» **Requirement**:
Return all entries word for word, but drop any images.
**** Dataset extract ****
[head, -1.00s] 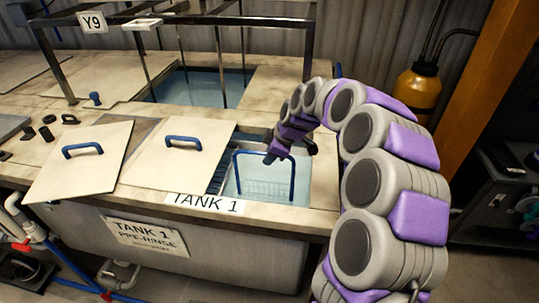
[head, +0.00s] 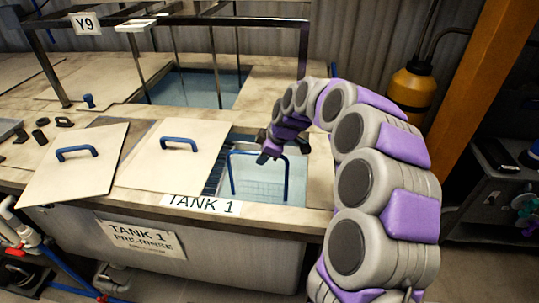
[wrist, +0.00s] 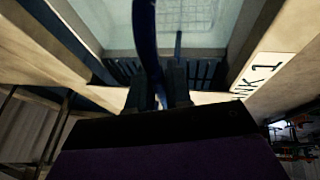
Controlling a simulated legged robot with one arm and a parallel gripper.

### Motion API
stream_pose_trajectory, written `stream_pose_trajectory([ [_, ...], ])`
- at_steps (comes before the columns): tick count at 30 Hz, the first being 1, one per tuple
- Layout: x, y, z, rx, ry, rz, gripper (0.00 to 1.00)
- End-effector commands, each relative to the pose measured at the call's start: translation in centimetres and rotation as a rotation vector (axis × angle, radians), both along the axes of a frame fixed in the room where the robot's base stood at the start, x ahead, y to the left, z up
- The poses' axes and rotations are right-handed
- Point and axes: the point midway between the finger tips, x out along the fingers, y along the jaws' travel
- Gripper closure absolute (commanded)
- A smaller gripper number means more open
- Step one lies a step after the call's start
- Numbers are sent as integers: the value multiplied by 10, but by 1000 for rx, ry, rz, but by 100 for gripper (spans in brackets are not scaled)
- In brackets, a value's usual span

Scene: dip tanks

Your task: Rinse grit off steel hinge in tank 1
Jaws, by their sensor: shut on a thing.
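The tank 1 opening (head: 296,193) shows water with a wire mesh basket (head: 262,190) in it. The basket's tall blue handle (head: 287,178) rises out of the opening. My gripper (head: 265,157) is shut on the top bar of this handle. In the wrist view the dark blue handle (wrist: 146,40) runs between my two fingers (wrist: 160,90), and the mesh (wrist: 188,12) shows below in the water. I cannot make out the steel hinge in either view.
Two pale lids with blue handles, one near (head: 155,173) and one farther left (head: 62,178), lie left of the opening. A metal frame (head: 305,55) stands over another open tank (head: 195,88) behind. A yellow container (head: 412,90) and an orange post (head: 475,85) are at right.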

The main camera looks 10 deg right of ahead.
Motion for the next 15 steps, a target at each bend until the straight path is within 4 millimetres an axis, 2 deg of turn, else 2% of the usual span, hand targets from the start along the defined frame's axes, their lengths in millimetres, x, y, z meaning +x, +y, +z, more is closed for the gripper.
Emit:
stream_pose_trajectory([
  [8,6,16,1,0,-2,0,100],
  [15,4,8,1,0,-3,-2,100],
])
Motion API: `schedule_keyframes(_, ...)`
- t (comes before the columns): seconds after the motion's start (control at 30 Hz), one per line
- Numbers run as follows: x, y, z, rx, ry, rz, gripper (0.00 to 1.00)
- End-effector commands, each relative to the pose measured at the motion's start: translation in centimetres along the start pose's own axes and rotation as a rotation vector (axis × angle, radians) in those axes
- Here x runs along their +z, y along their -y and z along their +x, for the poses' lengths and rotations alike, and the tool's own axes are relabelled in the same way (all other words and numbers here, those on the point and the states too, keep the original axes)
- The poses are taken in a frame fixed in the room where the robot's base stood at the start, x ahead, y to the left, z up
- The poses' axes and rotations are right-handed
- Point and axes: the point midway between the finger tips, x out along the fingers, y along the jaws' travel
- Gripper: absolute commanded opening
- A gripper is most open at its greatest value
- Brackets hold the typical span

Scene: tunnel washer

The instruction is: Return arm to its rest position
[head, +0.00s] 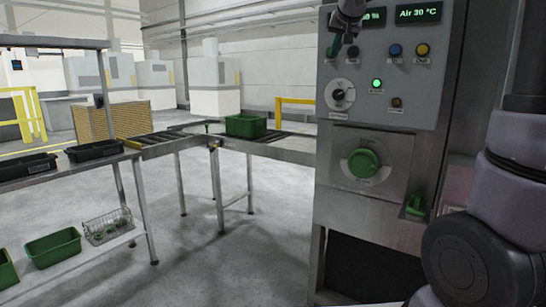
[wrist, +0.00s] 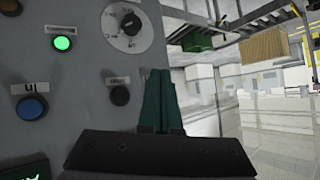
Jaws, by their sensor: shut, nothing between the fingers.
****
» **Finished exercise**:
[head, -1.00s] 
[head, +0.00s] 
[wrist, +0.00s] 
Controlling a simulated legged robot with one arm and a parallel gripper.

### Motion API
stream_pose_trajectory, written `stream_pose_trajectory([ [_, ...], ])`
- at_steps (comes before the columns): tick count at 30 Hz, the first being 1, one per tuple
- Layout: x, y, z, rx, ry, rz, gripper (0.00 to 1.00)
- End-effector commands, each relative to the pose measured at the call's start: translation in centimetres and rotation as a rotation vector (axis × angle, radians), both along the axes of a frame fixed in the room where the robot's base stood at the start, x ahead, y to the left, z up
- The poses' axes and rotations are right-handed
- Point and axes: the point midway between the finger tips, x out along the fingers, y along the jaws' travel
- Gripper closure absolute (commanded)
- A smaller gripper number means more open
- Step one lies a step after the call's start
- Numbers are sent as integers: the value multiplied by 10, but by 1000 for rx, ry, rz, but by 100 for gripper (spans in brackets are not scaled)
- In brackets, a value's usual span

Scene: dip tanks

Your task: Rinse grit off steel hinge in tank 1
Jaws, by their sensor: shut on a thing.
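The tank 1 opening (head: 296,193) shows water with a wire mesh basket (head: 262,190) in it. The basket's tall blue handle (head: 287,178) rises out of the opening. My gripper (head: 265,157) is shut on the top bar of this handle. In the wrist view the dark blue handle (wrist: 146,40) runs between my two fingers (wrist: 160,90), and the mesh (wrist: 188,12) shows below in the water. I cannot make out the steel hinge in either view.
Two pale lids with blue handles, one near (head: 155,173) and one farther left (head: 62,178), lie left of the opening. A metal frame (head: 305,55) stands over another open tank (head: 195,88) behind. A yellow container (head: 412,90) and an orange post (head: 475,85) are at right.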

The main camera looks 10 deg right of ahead.
Motion for the next 15 steps, a target at each bend until the straight path is within 4 millimetres an axis, 2 deg of turn, else 2% of the usual span, hand targets from the start along the defined frame's axes, their lengths in millimetres, x, y, z meaning +x, +y, +z, more is closed for the gripper.
Emit:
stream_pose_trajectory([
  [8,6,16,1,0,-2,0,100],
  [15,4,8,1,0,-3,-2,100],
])
Motion API: `schedule_keyframes(_, ...)`
- t (comes before the columns): seconds after the motion's start (control at 30 Hz), one per line
- Numbers run as follows: x, y, z, rx, ry, rz, gripper (0.00 to 1.00)
- End-effector commands, each relative to the pose measured at the motion's start: translation in centimetres along the start pose's own axes and rotation as a rotation vector (axis × angle, radians) in those axes
- Here x runs along their +z, y along their -y and z along their +x, for the poses' lengths and rotations alike, and the tool's own axes are relabelled in the same way (all other words and numbers here, those on the point and the states too, keep the original axes)
- The poses are taken in a frame fixed in the room where the robot's base stood at the start, x ahead, y to the left, z up
- The poses' axes and rotations are right-handed
- Point and axes: the point midway between the finger tips, x out along the fingers, y along the jaws' travel
- Gripper: absolute commanded opening
- A gripper is most open at its greatest value
- Brackets hold the typical span

Scene: tunnel washer

The instruction is: Return arm to its rest position
[head, +0.00s] 
[wrist, +0.00s] 
Jaws, by their sensor: shut, nothing between the fingers.

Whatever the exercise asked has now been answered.